The Court orders the Court Administrator, Supreme Court, to file an administrative charge against respondent Judge Maximo G.W. Paderanga, Regional Trial Judge, Regional Trial Court, Misamis Oriental, Branch 38, Cagayan de Oro City, for gross misconduct and grave abuse of authority, within fifteen (15) days from notice.

This decision is immediately executory.

Costs against respondent Judge.

SO ORDERED.

Davide, Jr., C.J. Puno, Kapunan, and Ynares-Santiago, JJ., concur.



[1] In Civil Case No. 99-194, Order dated June 1, 1999, Petition, Annex "A", Rollo, p. 26.

[2] Petition, Prefatory Statement, Rollo, p. 4.

[3] Petition, p. 2, Rollo, p. 5.

[4] The correct term is punong barangay.

[5] Petition, Statement of Facts, Rollo, p. 7.

[6] Ibid., pp. 7-9. Petition, Annex "B", Rollo, pp. 27-72, at p. 40.

[7] Petition, Annex "B", Rollo, 27-72, at pp. 63-66.

[8] Petition, Annex "C", Rollo, p. 73.

[9] Petition, Annex "A", Rollo, p. 26.

[10] Petition, Annex "E", Rollo, p. 78.

[11] Comment, Solicitor General, Rollo, pp. 122-129, at p. 126.

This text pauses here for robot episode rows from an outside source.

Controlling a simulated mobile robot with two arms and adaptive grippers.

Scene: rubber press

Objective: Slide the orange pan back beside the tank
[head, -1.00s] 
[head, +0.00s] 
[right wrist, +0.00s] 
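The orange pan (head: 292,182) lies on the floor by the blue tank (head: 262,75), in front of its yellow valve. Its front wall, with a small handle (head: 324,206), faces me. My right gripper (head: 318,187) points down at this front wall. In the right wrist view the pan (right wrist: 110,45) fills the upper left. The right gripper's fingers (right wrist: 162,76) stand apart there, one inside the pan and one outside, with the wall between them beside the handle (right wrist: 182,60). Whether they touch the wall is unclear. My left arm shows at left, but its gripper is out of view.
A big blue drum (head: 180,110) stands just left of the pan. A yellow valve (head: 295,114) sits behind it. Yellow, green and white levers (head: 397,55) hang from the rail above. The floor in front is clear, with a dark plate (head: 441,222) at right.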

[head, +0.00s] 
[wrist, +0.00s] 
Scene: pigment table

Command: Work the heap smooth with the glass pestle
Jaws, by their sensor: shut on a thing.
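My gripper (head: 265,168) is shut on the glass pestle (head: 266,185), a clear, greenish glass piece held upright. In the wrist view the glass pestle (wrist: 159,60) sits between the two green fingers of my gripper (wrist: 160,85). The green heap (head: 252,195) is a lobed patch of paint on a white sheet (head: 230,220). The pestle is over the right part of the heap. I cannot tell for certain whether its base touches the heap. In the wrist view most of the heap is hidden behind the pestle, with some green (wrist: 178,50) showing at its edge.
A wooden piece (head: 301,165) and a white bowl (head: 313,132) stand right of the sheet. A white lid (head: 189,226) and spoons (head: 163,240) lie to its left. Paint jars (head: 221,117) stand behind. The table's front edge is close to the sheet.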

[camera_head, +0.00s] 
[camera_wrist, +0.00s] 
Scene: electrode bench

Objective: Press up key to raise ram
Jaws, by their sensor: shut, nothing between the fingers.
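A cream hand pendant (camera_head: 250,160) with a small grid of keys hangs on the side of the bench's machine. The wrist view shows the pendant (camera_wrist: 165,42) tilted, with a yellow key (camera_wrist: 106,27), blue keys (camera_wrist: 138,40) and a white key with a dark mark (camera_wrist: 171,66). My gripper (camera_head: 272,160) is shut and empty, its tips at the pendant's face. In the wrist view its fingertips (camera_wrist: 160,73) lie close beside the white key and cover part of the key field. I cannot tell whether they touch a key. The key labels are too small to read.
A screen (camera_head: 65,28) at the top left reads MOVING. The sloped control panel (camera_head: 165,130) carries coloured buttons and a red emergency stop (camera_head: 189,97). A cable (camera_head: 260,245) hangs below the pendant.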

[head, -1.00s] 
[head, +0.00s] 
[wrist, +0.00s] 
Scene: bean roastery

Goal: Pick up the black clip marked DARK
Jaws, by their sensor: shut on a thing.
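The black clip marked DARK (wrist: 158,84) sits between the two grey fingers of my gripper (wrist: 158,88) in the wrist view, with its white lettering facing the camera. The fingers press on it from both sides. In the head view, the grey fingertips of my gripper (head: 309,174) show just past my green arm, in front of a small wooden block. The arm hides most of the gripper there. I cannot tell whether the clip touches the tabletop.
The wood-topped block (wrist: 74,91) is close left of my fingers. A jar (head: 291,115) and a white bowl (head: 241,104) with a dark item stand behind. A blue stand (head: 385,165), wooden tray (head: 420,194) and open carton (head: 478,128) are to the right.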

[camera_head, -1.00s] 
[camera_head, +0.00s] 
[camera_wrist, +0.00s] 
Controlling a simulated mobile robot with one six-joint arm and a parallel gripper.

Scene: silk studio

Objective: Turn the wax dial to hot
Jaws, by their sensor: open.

[12] Filed by registered mail posted on July 30, 1999. Rollo, pp. 4-25. On October 02, 2000, we gave due course to the petition (Rollo, pp. 130-131).

[13] Petition, Annex "B", Rollo, pp. 27-72, at pp. 38-64.

[14] Compliance/Comment, Annexes "2" and "3", Rollo, pp. 97-100.

[15] Rule 71, Sec. 2, 1997 Rules of Civil Procedure, as amended.

[16] Petition, Annex "D", Rollo, pp. 74-77.

[17] Petition, Rollo, pp. 4-25, at p. 17.

[18] Compliance/Comment, Rollo, pp. 92-94, at p. 93.

[19] Rule 71, Sec. 2, 1997 Rules of Civil Procedure, as amended.

[20] Rule 65, Sec. 4, 1997 Rules of Civil Procedure, as amended.

[21] Petition, Annex "B", Rollo, pp. 27-72, at p. 63.

[22] Cf. People v. Godoy, 312 Phil. 977, 994 [1995].

[23] Regalado, Remedial Law Compendium, Vol. 1, Sixth Revised Edition, 1997, p. 803; de Guia v. Guerrero, 186 SCRA 339 [1994]

[24] Commissioner of Immigration v. Cloribel, 127 Phil. 716 [1967].

[25] Nazareno v. Barnes, 220 Phil. 451, 463 [1985]; Pacuribut v. Lim, Jr., 341 Phil. 544, 548 [1997].

[26] Austria v. Masaquel, 127 Phil. 677, 690-691 [1967]; Nazareno v. Barnes, supra, Note 25; Angeles v. Gernale, Jr., 274 SCRA 10 [1997].